How do we make our client’s right to be free from illegal search and seizure under the Fourth Amendment important to jurors who feel that they have nothing in common with our client? How do we help them understand that a constitutional right is not a mere “technicality”, and that we are not just attempting to use it to “avoid responsibility”?
In Texas, and more particularly in rural areas, you will get the interest of many members of the jury panel by just mentioning the Second Amendment, “gun rights.” Here in East Texas, where some of us practice, gun rights can serve as an effective tool to focus the attention of jurors. The fear of the government taking away people’s guns is pervasive, and ignites strong passions from many potential jurors. The public is inundated with information from political campaigns on issues involving firearms. These beliefs are reinforced by television commercials, direct mail ads, Facebook ads, and speeches which stress the importance of protecting the right to bear arms. If that isn’t enough, advocacy groups such as the N.R.A. vet candidates and give ratings based on how pro-gun the candidates are, then mail the ratings to every registered voter (juror pool).
If you were to poll an average jury panel, it would be surprising if even a few could list the amendments to the U.S. Constitution and the corresponding rights that are associated with them. However, the one thing that Texans are more passionate about than BBQ and football is guns. Ask a panel what the Second Amendment protects and 9 out of 10 potential jurors would likely answer correctly.
So how does a criminal defense attorney get a panel member to be as passionate about a client’s Fourth Amendment rights as he or she is regarding their own Second Amendment rights? You must connect the importance of the juror’s Second Amendment rights to your client’s Fourth Amendment rights. They must understand that only by preserving the defendant’s constitutional rights can they preserve their own.
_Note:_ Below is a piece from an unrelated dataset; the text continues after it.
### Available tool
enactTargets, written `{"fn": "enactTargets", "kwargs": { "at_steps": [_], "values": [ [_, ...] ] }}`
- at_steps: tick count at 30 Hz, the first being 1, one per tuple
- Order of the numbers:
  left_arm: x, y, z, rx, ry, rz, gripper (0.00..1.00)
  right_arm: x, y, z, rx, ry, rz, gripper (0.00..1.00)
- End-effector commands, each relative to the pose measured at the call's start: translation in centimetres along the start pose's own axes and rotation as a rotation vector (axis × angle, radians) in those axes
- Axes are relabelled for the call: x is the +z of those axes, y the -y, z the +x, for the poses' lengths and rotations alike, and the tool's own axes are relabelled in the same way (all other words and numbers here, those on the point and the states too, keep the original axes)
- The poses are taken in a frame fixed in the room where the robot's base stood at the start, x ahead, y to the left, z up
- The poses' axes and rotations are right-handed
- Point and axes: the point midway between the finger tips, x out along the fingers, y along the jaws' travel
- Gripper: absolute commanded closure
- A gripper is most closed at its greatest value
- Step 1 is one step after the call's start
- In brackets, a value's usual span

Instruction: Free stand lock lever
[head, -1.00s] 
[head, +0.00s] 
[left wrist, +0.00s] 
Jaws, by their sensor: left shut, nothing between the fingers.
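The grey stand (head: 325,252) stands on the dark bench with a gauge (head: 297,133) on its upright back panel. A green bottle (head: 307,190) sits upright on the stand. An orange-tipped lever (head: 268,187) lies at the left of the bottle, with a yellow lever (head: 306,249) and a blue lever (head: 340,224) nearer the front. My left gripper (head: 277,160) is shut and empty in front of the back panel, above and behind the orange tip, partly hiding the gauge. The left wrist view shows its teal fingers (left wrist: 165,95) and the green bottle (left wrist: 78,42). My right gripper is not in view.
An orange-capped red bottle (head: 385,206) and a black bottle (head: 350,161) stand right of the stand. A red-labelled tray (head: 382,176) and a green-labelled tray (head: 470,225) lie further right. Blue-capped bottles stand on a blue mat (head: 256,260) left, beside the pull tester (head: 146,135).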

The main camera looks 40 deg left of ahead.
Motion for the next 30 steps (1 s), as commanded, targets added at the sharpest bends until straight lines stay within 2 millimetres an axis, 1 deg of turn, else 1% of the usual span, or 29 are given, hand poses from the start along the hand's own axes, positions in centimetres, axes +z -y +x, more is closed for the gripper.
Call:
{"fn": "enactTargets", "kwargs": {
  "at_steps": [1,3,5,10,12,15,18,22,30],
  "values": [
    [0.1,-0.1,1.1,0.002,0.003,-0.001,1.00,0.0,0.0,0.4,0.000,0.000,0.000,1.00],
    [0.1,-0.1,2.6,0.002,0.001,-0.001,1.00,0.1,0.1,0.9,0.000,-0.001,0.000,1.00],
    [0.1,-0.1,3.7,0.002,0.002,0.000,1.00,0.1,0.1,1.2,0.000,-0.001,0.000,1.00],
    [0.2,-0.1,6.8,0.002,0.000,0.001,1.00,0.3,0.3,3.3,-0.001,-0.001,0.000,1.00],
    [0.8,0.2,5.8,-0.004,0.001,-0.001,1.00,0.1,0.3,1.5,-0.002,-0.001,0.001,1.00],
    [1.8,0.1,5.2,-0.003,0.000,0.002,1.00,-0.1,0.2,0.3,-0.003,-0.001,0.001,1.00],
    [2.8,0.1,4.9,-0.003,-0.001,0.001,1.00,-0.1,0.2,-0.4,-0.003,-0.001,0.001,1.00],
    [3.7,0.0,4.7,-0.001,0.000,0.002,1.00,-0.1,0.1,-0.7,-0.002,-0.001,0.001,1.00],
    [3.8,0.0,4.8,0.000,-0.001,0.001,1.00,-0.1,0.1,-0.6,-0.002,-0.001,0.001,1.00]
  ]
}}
Regardless of your interpretation of the Second Amendment, in Texas it is widely believed to be a safeguard of one of our most important individual rights. That belief presents an excellent opportunity for criminal defense lawyers to relate to jurors the importance of our other individual rights. If applied in the appropriate setting, such a discussion could help potential jurors appreciate and value other constitutional rights such as the Fourth (or Fifth, Sixth, etc.) Amendments to the U.S. Constitution (as well as Article 1, Sections 9 and 10 of the Texas Constitution).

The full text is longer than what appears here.